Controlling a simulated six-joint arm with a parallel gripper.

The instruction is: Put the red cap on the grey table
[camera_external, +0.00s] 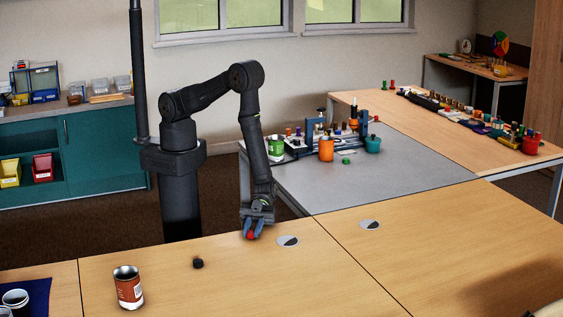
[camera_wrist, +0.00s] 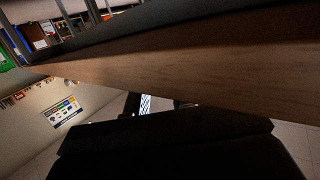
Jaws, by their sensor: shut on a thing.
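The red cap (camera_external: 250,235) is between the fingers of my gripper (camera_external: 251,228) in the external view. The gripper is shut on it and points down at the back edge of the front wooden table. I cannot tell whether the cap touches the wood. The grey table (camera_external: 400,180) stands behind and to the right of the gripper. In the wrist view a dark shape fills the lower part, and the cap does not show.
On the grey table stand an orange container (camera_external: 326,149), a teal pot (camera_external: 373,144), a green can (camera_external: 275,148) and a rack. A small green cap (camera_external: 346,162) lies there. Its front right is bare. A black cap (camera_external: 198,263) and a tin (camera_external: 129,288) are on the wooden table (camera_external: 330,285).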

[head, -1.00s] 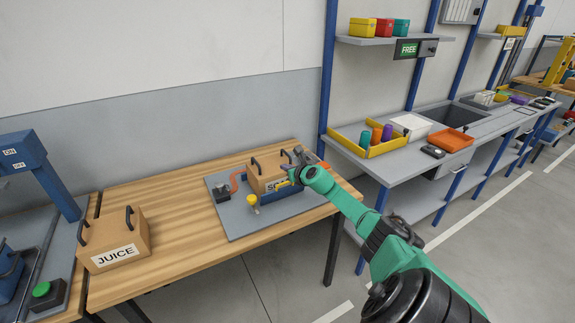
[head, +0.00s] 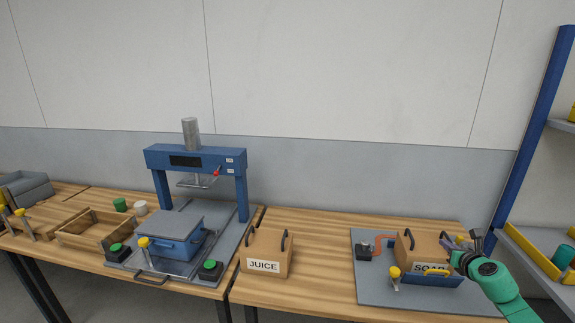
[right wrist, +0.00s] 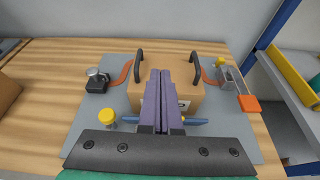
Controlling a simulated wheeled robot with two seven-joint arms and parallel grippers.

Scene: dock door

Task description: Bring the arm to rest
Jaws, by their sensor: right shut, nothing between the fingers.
::::
▸ **DO THIS**
List each line of the records that holds the string "Controlling".

▸ **SOLUTION TO THIS EXERCISE**
Controlling a simulated six-joint arm with a parallel gripper.
Controlling a simulated wheeled robot with two seven-joint arms and parallel grippers.

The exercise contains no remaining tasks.